A Comparative Review of High-Frequency Transient DC Bias Current Mitigation Strategies in Dual-Active-Bridge DC–DC Converters Under Phase-Shift Modulations

Dual-active-bridge (DAB) converters have been widely recognized as one promising topology for high-frequency-link power conversion applications. However, one critical issue concerning DAB converters is the transient dc-bias current due to the voltage-second imbalance, which may occur frequently in typical dynamic operations of DAB converters such as the start-up, sudden load or output voltage change, and power flow direction change. Due to the high-frequency operation, the dc-bias current of DAB converters will impose more harm to magnetic components because of the limited range of operating flux density and possible magnetic saturation compared with the counterpart low-frequency dc-bias current. Over the past several years, extensive researches have been conducted to address the high-frequency transient dc-bias current of DAB converters under different phase-shift modulation strategies such as single phase shift, extended phase shift, and triple phase shift.

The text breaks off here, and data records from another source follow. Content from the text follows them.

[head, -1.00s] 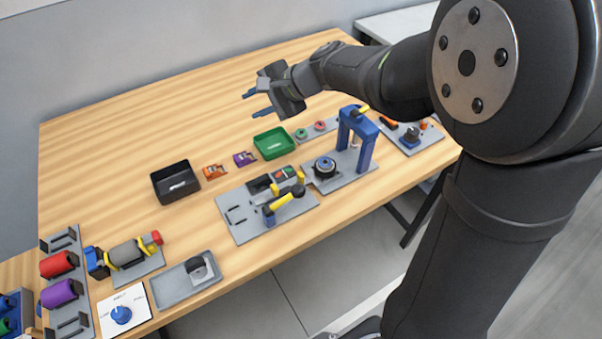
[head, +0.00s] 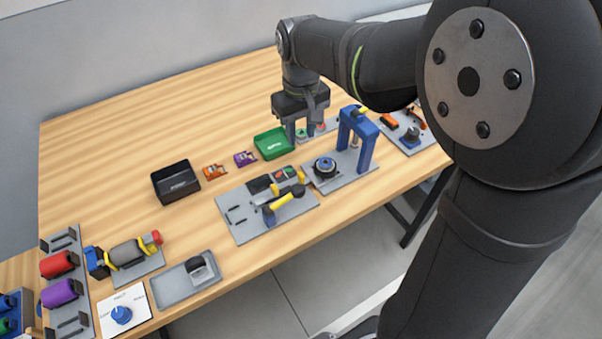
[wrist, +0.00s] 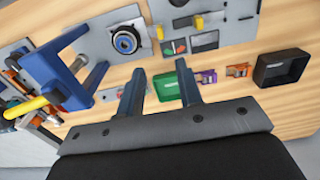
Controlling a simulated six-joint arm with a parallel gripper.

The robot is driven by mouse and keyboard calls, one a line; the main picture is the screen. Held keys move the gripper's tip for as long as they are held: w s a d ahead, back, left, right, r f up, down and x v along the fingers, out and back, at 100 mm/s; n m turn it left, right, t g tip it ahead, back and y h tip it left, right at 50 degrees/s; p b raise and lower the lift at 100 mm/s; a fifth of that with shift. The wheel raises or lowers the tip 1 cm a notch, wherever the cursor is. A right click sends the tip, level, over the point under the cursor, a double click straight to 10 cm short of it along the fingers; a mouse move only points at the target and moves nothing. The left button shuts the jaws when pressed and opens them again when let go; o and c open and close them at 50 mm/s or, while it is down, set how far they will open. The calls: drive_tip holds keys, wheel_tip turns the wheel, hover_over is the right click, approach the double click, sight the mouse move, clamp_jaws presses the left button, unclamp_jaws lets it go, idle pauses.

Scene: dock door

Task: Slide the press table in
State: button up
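The press is a blue arch (head: 366,142) with a yellow lever on a grey base plate (head: 352,180). The press table, a round black piece with a blue ring (head: 325,167), sits on the plate to the left of the arch, out from under it. In the wrist view the press table (wrist: 126,40) shows above my fingers, with the blue arch (wrist: 45,75) to its left. My gripper (head: 301,135) points down behind the press, beside the green bin (head: 273,143). Its two blue fingers are apart with nothing between them; in the wrist view they also stand apart (wrist: 161,88).
Left of the press is a grey fixture plate (head: 240,225) with a yellow-handled clamp (head: 283,202). A black bin (head: 175,182), an orange part (head: 214,171) and a purple part (head: 244,158) lie farther left. The back of the wooden table is clear.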

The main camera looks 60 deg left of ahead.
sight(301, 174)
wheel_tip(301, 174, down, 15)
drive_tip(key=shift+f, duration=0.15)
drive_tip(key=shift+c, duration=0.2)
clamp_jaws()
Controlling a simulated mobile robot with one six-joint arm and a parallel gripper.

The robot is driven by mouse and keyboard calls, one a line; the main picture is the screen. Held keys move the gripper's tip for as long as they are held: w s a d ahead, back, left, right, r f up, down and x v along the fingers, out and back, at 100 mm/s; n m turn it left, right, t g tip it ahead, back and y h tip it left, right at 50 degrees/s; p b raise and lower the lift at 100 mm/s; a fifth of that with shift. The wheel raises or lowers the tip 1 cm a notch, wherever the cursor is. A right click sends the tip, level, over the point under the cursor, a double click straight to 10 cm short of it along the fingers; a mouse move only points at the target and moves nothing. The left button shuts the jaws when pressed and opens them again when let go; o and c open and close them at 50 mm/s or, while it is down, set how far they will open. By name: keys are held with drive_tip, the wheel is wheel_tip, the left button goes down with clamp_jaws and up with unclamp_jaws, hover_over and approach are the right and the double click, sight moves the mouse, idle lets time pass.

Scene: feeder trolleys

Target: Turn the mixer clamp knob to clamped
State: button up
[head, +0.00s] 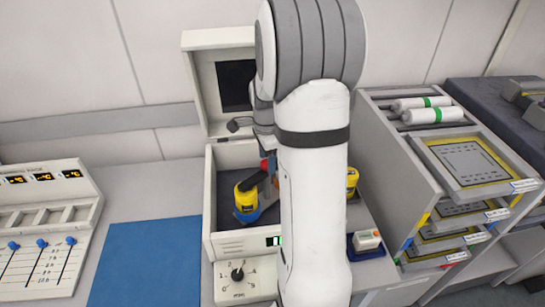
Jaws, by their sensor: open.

In this article, a comparative review of typical dc-bias current mitigation strategies under typical phase-shift strategies for DAB converters is presented. An experimental evaluation of selected strategies under various scenarios is conducted in terms of the settling time, inductor current stress, efficiency, switching number, and implementation complexity. This article ends up with an overview of high-frequency dc-bias mitigation strategies and a discussion for the further optimization.